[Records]

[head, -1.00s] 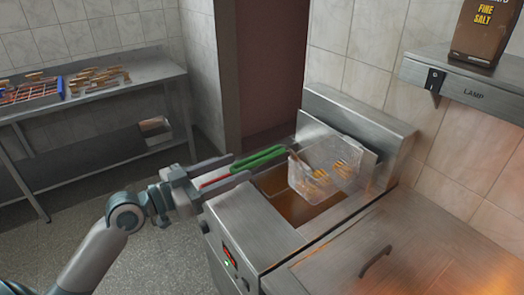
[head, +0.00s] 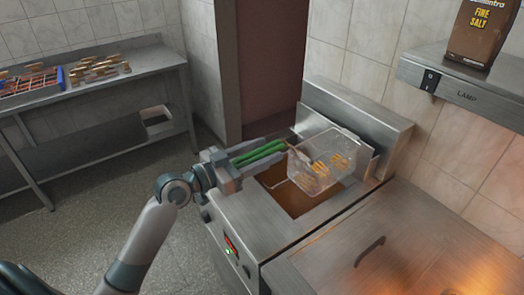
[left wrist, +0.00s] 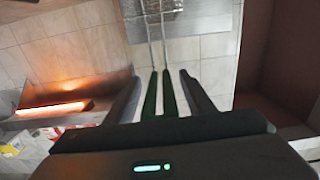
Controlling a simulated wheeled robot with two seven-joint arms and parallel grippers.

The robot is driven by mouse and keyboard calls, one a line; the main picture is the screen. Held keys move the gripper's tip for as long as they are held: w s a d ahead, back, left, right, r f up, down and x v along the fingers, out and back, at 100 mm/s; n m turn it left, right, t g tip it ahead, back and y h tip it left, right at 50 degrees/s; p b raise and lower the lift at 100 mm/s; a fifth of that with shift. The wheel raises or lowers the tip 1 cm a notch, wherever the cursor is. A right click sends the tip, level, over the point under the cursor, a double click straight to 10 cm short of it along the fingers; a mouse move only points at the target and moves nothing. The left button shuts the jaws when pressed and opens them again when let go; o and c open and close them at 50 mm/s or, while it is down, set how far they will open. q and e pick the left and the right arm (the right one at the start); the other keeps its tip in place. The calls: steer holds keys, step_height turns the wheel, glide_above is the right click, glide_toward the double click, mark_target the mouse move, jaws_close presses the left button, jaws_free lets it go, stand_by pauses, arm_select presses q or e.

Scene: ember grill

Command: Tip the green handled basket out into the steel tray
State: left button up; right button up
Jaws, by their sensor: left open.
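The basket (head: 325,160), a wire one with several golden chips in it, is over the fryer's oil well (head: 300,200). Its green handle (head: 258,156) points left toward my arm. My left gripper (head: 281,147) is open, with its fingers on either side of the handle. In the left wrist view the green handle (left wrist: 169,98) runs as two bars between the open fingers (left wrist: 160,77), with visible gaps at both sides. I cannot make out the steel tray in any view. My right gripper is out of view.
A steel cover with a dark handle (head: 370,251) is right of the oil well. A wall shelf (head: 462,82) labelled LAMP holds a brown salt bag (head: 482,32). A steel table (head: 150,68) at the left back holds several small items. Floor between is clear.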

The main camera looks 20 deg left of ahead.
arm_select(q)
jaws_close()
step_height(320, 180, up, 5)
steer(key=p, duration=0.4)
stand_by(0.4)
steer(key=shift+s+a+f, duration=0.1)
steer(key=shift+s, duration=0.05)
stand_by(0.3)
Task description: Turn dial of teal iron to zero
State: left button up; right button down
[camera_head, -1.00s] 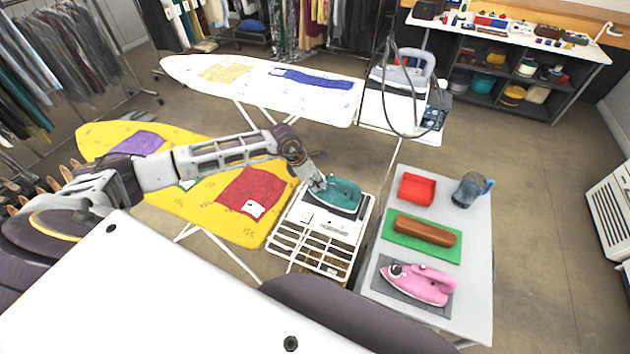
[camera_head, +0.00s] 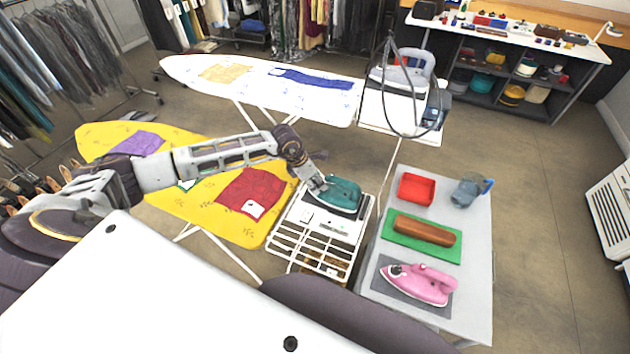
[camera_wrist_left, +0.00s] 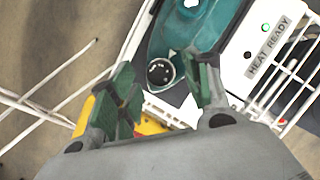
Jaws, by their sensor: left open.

* _Exercise goal_
Reproduce exactly, and only, the lines from the one that contains "Command: Tip the" down to the one that contains "State: left button up; right button up", both ends included.

* _The result_
Command: Tip the green handled basket out into the steel tray
State: left button up; right button up

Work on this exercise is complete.